What to do » Repeat exactly the lines below, from the line containing "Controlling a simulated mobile" through the last line, both included. Leave out any pictures.

Data listing »

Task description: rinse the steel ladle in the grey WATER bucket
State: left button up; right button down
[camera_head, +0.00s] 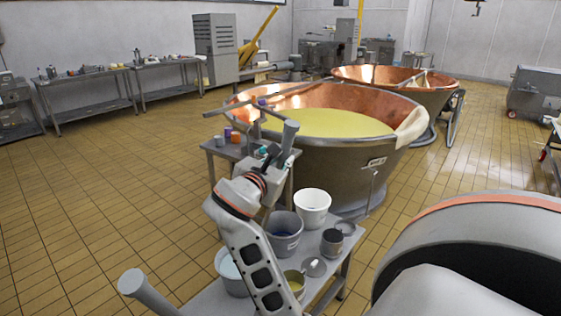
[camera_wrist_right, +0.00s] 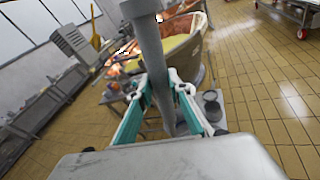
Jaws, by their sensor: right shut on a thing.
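My right gripper (camera_head: 268,153) is raised above the far end of the low steel table, shut around a grey rod-like handle (camera_head: 289,133). In the right wrist view the gripper (camera_wrist_right: 163,92) has the grey handle (camera_wrist_right: 150,45) between its teal-edged fingers. This looks like the ladle's handle; its bowl cannot be made out. A grey bucket (camera_head: 285,243) with a small unreadable label and a dark bluish inside stands on the table, below and nearer than the gripper. My left gripper is not in view.
Beside the grey bucket stand a white bucket (camera_head: 313,208), a bucket with pale blue contents (camera_head: 229,268) and a dark can (camera_head: 332,243). A large copper vat (camera_head: 340,160) of yellow liquid is behind. A grey cylinder (camera_head: 132,284) sticks up at lower left.

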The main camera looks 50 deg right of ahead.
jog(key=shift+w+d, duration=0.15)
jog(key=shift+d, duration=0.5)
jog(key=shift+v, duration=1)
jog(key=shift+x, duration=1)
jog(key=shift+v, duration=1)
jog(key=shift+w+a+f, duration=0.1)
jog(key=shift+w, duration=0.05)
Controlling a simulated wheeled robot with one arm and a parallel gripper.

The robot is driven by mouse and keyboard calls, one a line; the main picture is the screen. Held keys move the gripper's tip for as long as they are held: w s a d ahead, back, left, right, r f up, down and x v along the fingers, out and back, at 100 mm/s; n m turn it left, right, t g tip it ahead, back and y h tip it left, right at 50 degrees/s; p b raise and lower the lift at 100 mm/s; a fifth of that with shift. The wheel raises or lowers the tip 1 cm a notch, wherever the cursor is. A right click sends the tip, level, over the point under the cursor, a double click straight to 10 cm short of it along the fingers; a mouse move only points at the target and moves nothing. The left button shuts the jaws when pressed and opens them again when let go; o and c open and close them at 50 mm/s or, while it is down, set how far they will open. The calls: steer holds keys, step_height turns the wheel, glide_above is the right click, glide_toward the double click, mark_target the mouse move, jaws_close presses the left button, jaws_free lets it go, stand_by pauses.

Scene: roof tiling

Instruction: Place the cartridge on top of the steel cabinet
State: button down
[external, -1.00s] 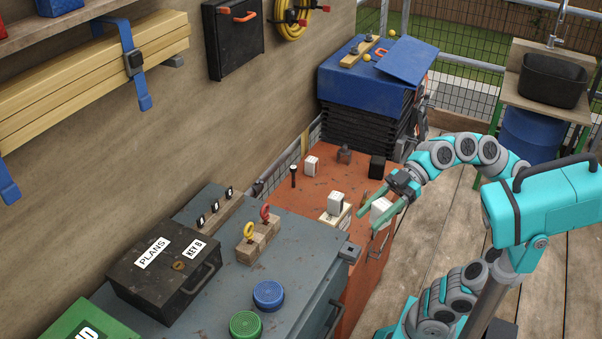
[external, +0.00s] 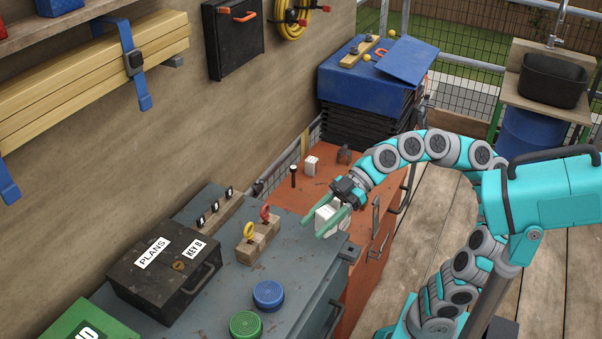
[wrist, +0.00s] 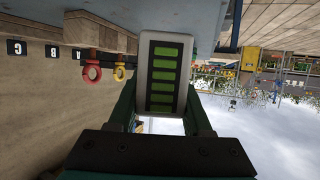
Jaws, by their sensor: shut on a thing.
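The cartridge (wrist: 150,75), a pale block with a dark panel of green bars, is between my gripper's fingers (wrist: 160,105) in the wrist view. In the external view my gripper (external: 318,228) is shut on the white cartridge (external: 326,214) near the right end of the steel cabinet's top. The steel cabinet (external: 222,318) is blue-grey with a worn top. I cannot tell whether the cartridge touches the cabinet. My gripper partly hides the cartridge and the area behind it.
On the cabinet stand a black PLANS box (external: 165,265), a wooden block with yellow and red rings (external: 258,240), a blue button (external: 268,294) and a green button (external: 246,324). An orange cabinet (external: 362,262) adjoins behind. The cabinet's front right top is bare.

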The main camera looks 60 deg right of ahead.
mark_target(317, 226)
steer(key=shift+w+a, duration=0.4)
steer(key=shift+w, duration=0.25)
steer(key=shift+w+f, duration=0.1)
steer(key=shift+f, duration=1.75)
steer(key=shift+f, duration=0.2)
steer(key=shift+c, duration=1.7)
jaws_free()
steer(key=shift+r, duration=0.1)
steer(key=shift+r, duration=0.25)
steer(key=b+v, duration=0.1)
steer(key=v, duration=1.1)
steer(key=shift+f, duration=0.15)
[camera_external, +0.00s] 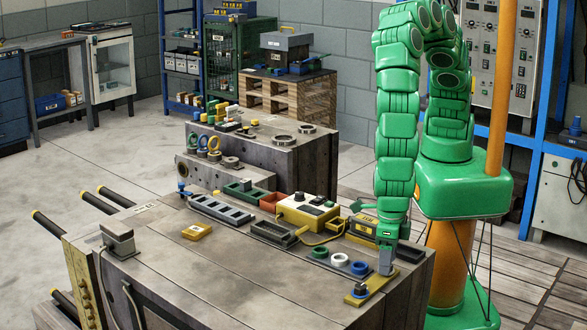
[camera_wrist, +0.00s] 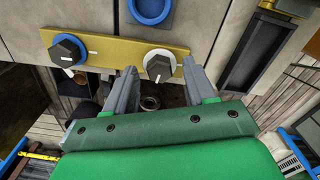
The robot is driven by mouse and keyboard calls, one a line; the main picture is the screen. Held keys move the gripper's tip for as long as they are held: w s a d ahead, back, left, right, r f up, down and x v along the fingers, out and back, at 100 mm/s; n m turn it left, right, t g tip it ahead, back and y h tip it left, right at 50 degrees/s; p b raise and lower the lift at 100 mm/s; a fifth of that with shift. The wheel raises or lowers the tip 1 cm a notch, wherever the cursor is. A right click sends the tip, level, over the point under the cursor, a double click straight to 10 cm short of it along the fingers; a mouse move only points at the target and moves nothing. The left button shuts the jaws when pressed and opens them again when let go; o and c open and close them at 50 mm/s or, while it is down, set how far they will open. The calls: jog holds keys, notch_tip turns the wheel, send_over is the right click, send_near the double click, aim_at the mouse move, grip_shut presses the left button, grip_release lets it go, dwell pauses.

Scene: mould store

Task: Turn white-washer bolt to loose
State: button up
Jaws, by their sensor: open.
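In the wrist view the white-washer bolt (camera_wrist: 158,64) has a dark head with a white mark pointing down the picture, over a white washer. It sits on the right part of a brass-coloured plate (camera_wrist: 115,48). The blue-washer bolt (camera_wrist: 68,50) is at the plate's left end, its mark pointing right. My gripper (camera_wrist: 160,65) is open, with one fingertip on each side of the white-washer bolt and a gap visible on both sides. In the external view my gripper (camera_external: 387,262) points down at the plate (camera_external: 372,284) and hides the white-washer bolt.
Green, white and blue rings (camera_external: 340,260) lie on the bench close behind the plate. A blue ring (camera_wrist: 152,8) shows above the plate in the wrist view. A yellow control box (camera_external: 308,212) and dark trays stand further left. The bench's front left is mostly clear.

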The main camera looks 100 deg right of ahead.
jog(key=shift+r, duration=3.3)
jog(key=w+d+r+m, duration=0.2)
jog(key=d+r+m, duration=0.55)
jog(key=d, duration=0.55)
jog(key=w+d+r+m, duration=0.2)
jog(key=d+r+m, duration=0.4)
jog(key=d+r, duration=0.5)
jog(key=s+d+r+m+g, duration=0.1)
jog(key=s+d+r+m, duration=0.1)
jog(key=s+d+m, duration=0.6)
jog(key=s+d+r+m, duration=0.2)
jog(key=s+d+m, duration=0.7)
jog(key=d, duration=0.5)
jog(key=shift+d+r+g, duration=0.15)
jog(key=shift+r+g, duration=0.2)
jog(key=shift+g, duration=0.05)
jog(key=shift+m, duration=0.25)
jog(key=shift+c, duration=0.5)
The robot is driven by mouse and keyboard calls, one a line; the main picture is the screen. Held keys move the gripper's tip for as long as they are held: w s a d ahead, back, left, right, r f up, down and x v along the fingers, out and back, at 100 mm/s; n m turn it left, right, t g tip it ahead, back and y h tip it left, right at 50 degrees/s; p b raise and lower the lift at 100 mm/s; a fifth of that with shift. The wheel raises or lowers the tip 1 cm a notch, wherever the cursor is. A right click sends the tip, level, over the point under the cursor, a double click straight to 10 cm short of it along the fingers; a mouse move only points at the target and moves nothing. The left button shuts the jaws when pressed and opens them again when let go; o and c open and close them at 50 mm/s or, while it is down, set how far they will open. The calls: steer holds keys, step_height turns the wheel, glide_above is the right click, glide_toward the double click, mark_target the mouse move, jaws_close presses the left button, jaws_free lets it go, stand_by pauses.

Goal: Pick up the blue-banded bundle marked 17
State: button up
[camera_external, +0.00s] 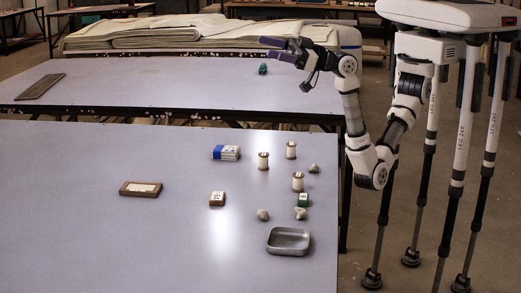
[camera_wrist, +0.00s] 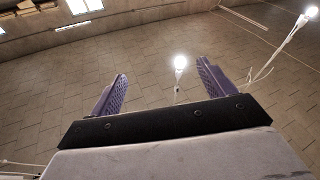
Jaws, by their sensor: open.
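A blue-banded bundle (camera_external: 226,153) lies on the near table, left of the spools. Its band is blue at the left end and the rest is pale; any number on it is too small to read. My gripper (camera_external: 266,47) is raised above the far table, well away from the bundle, with its purple fingers apart. In the wrist view my gripper (camera_wrist: 160,88) shows two separate purple fingers with nothing between them, and the bundle is not in that view.
The near table (camera_external: 70,220) also holds a brown framed block (camera_external: 140,188), a small brown block (camera_external: 217,199), a green block (camera_external: 302,200), several thread spools (camera_external: 263,161), pale stones (camera_external: 262,215) and a metal tray (camera_external: 289,241). Its left side is mostly clear.

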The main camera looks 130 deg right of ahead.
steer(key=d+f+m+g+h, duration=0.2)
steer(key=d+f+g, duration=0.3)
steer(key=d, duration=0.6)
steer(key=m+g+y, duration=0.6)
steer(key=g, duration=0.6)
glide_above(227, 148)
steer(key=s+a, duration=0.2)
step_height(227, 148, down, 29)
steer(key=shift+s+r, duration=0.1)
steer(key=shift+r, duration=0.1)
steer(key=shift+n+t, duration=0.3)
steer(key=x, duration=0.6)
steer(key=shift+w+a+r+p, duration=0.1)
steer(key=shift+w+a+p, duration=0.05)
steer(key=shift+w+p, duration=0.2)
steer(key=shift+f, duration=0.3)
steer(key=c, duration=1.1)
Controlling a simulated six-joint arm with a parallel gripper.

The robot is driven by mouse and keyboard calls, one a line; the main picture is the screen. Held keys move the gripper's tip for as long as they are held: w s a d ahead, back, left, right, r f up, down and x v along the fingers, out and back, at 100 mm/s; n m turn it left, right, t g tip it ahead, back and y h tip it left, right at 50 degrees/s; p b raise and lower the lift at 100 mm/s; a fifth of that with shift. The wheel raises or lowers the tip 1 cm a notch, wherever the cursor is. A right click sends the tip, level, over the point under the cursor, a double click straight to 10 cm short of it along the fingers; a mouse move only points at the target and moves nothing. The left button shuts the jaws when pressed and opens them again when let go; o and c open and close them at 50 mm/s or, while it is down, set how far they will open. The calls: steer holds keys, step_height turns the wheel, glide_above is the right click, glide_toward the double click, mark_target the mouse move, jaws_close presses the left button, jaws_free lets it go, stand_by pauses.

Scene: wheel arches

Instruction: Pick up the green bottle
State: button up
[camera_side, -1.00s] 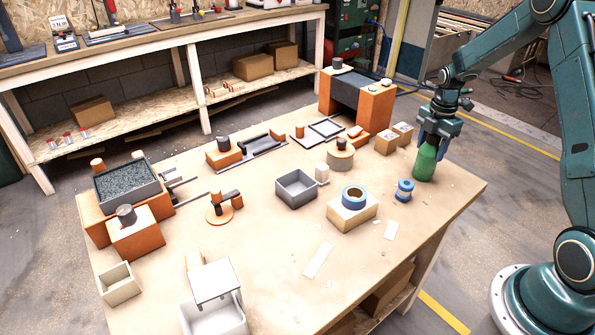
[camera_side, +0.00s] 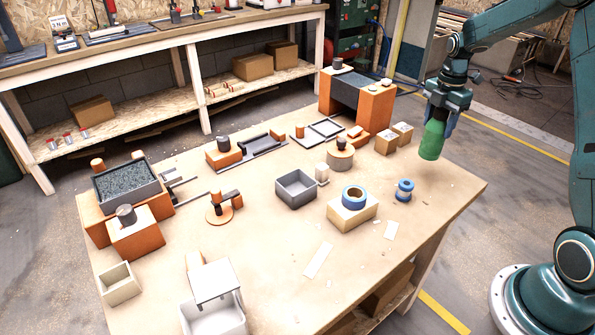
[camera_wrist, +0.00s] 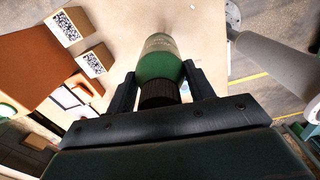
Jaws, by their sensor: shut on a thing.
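The green bottle (camera_side: 432,139) hangs from my gripper (camera_side: 440,113) above the right end of the table. My gripper is shut on its upper part, with the fingers on either side. The bottle is close to upright with a slight tilt, and its base looks clear of the tabletop. In the wrist view the green bottle (camera_wrist: 158,62) lies between the two dark fingers of my gripper (camera_wrist: 160,80). Its dark ribbed cap is nearest the camera.
Two small cardboard boxes (camera_side: 386,142) and a blue spool (camera_side: 404,190) stand near the bottle. A blue tape roll (camera_side: 353,197) rests on a wooden block. The orange-sided stand (camera_side: 373,108) is behind. Bare tabletop (camera_side: 450,190) lies at the right edge.

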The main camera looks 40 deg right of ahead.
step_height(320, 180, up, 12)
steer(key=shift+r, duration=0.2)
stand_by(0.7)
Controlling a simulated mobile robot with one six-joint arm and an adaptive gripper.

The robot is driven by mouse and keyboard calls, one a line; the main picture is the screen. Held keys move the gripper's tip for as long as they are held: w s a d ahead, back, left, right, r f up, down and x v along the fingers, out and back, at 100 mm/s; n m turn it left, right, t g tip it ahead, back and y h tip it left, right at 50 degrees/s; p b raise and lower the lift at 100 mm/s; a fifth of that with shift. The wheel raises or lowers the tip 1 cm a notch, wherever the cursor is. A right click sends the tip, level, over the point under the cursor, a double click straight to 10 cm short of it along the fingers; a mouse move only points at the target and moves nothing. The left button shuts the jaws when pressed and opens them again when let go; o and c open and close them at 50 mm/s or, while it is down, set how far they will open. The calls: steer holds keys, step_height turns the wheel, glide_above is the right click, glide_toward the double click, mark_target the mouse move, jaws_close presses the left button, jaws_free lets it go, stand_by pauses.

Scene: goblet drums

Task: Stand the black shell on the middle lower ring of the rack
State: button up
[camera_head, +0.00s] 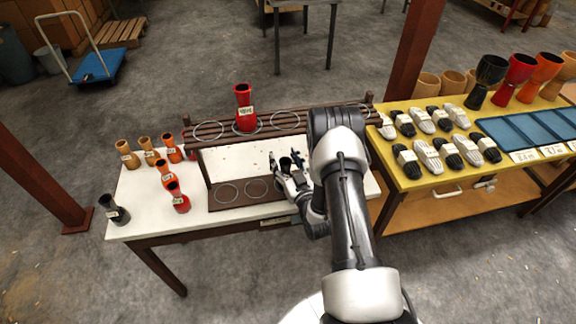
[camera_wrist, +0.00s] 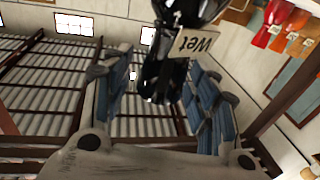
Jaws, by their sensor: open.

Output »
Controlling a simulated mobile robot with one six-joint arm and an adaptive gripper.

The robot is driven by mouse and keyboard calls, one a line; the main picture is the screen. Held keys move the gripper's tip for as long as they are held: w s a d ahead, back, left, right, r f up, down and x v along the fingers, out and back, at 100 mm/s; n m turn it left, right, t g tip it ahead, back and y h tip it left, right at 50 degrees/s; p b raise and lower the lift at 100 mm/s; a fifth of that with shift. The wheel raises or lowers the tip 1 cm a notch, wherever the cursor is. A right click sends the tip, level, over the point under the cursor, a double click straight to 10 cm short of it along the fingers; a mouse move only points at the target and moves nothing. The left button shuts the jaws when pressed and opens them again when let go; o and c open and close them at 50 mm/s or, while it is down, set how far they will open. The calls: steer holds keys, step_height turns the wheel, glide_above is the right click, glide_toward the double click, mark_target the mouse move, jaws_close presses the left button, jaws_free lets it go, stand_by pauses.

Scene: goblet drums

Task: Stand the black shell on the middle lower ring of the rack
State: button up
[camera_head, +0.00s] 
[camera_wrist, +0.00s] 
Jaws, by their sensor: open.

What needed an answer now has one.